■ **Task directions**: Count every line in the following entries where the word "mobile" appears. Give the count alone.

■ **Materials provided**:
================

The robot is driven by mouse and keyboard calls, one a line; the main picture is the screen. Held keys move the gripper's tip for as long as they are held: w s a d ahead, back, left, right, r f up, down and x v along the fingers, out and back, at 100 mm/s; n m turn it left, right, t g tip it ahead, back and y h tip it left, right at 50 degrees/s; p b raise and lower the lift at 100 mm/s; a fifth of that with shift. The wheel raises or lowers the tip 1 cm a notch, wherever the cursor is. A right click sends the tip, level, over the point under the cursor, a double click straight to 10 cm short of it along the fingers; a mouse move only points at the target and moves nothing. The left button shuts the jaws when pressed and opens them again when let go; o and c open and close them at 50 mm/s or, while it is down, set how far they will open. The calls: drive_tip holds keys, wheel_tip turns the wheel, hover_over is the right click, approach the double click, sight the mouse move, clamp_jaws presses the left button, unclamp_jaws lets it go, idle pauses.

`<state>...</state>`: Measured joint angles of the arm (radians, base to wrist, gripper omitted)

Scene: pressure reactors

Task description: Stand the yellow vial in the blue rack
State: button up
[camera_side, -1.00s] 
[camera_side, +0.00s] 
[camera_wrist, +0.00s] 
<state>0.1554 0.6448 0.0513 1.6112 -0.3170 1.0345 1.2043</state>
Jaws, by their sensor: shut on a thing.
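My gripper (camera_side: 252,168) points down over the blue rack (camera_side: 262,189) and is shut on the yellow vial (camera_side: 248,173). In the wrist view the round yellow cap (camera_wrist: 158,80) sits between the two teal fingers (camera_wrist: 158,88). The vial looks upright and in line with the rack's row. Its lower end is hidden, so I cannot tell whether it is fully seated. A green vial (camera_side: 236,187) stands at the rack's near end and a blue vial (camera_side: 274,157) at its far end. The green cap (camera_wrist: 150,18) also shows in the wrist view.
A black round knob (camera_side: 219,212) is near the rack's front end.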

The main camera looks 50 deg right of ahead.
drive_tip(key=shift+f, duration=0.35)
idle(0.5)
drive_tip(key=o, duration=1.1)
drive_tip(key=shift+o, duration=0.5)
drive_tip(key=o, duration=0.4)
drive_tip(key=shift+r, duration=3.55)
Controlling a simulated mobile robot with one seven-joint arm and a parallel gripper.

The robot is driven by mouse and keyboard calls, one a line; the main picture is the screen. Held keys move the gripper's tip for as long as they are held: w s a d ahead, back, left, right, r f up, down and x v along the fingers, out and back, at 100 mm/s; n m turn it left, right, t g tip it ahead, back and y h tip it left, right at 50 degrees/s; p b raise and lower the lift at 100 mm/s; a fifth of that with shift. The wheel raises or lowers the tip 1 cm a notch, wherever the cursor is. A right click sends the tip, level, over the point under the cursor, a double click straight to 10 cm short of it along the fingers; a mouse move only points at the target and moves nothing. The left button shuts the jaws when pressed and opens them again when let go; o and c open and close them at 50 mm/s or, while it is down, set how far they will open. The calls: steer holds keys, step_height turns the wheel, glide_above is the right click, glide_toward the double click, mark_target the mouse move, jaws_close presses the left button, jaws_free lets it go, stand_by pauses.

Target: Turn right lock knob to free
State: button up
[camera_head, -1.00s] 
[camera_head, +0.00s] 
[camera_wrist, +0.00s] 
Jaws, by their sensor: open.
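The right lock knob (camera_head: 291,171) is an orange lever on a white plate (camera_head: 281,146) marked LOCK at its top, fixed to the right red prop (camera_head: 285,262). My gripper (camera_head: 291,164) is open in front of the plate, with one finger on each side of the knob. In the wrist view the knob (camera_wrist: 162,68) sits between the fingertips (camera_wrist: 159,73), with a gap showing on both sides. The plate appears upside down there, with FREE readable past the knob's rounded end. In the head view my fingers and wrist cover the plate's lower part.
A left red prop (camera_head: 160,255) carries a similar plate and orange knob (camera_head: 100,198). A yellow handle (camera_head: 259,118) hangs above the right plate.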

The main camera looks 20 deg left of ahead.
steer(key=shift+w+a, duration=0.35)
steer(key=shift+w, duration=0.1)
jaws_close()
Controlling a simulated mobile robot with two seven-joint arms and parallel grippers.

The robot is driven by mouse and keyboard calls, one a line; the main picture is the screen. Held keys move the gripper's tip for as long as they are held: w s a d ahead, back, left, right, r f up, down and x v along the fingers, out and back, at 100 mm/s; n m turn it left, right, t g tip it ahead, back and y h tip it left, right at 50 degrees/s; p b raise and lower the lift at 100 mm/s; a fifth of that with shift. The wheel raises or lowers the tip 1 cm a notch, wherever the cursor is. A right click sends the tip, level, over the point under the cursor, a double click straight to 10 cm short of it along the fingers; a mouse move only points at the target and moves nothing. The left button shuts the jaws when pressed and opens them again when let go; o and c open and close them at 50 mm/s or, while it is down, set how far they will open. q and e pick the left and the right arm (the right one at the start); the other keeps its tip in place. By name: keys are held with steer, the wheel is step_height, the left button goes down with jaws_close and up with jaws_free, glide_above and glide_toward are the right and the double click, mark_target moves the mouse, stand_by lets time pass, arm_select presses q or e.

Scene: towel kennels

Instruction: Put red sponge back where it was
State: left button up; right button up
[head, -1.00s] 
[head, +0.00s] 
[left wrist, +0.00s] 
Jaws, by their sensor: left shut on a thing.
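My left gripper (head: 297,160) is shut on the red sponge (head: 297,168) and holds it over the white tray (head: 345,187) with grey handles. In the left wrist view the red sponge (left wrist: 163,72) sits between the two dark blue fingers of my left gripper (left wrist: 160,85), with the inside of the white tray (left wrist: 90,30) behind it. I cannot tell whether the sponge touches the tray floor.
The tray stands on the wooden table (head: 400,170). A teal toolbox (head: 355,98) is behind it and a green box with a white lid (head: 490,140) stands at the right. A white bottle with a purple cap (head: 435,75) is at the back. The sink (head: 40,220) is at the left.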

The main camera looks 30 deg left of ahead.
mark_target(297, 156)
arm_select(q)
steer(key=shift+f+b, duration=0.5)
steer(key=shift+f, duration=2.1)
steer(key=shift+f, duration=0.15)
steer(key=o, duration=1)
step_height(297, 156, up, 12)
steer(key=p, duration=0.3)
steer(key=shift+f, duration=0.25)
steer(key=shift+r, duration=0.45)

================

■ **Final result**: 2